The higher the volatility of the underlying asset, the higher the price of the options without distinction between call and put.
The rule is that you could try to buy options when volatility is low because you can buy at advantageous prices.
Conversely, options should be sold when volatility is high.
Example – Buy Put Options on Spy ETF:
Etf Spy is an exchange-traded fund, It tracks the S&P 500 stock market index.
When a stock index is rising, generally the volatility decreasing, when the index collapses, volatility rises rapidly.
In November 2018, SPY was at 290,72 and the implied volatility was very low.
We could have bought put options at that precise moment.
It could be a good idea because in the case of falling markets we would be gaining from the movement and the raising of volatility.
In fact, put options increase in value when the underlying goes down.
Furthermore, the increasing volatility would increase the price of the put option purchased.

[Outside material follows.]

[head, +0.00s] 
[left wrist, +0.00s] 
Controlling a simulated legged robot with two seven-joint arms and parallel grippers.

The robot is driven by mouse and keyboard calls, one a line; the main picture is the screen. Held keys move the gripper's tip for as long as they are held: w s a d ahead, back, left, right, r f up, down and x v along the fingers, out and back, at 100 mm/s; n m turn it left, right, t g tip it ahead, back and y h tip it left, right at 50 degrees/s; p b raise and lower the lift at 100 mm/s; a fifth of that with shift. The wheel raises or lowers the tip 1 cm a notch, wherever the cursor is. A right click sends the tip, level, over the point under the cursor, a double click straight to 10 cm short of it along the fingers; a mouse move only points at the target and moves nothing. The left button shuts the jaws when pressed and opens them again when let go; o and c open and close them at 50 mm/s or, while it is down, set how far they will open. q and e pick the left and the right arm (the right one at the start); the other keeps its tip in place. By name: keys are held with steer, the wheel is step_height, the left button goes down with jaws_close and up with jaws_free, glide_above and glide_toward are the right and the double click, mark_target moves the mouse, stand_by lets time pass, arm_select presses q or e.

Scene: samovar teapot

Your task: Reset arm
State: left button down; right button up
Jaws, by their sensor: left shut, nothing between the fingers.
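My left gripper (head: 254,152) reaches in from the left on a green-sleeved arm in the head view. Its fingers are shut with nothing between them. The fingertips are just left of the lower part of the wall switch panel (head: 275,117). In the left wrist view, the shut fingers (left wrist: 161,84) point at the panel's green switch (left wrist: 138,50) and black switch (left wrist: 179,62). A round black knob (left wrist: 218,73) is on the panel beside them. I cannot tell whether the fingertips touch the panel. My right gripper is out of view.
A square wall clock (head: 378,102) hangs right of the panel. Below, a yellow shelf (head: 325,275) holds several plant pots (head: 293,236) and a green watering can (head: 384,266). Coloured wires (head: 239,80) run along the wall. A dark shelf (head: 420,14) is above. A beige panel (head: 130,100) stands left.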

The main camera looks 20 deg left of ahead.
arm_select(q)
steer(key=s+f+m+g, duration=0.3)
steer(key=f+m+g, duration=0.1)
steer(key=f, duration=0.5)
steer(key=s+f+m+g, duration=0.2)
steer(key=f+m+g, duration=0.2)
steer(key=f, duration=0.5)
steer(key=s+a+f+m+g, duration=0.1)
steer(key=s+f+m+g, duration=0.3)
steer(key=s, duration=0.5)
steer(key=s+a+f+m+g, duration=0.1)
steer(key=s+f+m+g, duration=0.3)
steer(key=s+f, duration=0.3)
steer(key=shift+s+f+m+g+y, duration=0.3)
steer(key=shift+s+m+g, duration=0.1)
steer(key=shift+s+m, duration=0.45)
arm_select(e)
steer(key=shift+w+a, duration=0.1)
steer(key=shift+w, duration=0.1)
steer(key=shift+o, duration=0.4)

As you can see, the underlying has collapsed and volatility has increased considerably.
In this case, our bought put would have gained from both movements.
Example 2: Sell Vertical Spread on Spy ETF
We are at the end of November 2018. Following the fall in prices, volatility is very high and the price is in a strong oversell area.
At this point, we could sell a strategy in options of the vertical spread type to gain from a possible decrease in volatility and possibly from a rise in prices, or from the passage of time.
Buying put options as a strategy to protect yourself against market crashes is widely used.
Many investors continue to hold their shares in the portfolio but cover themselves for the risk by paying an insurance policy
which is the price of the put purchased.
If the market continues to rise the maximum loss will be the cost of the option. It must, however, be remembered that
volatility is cyclical and that it is necessary not to choose too short intervals of time.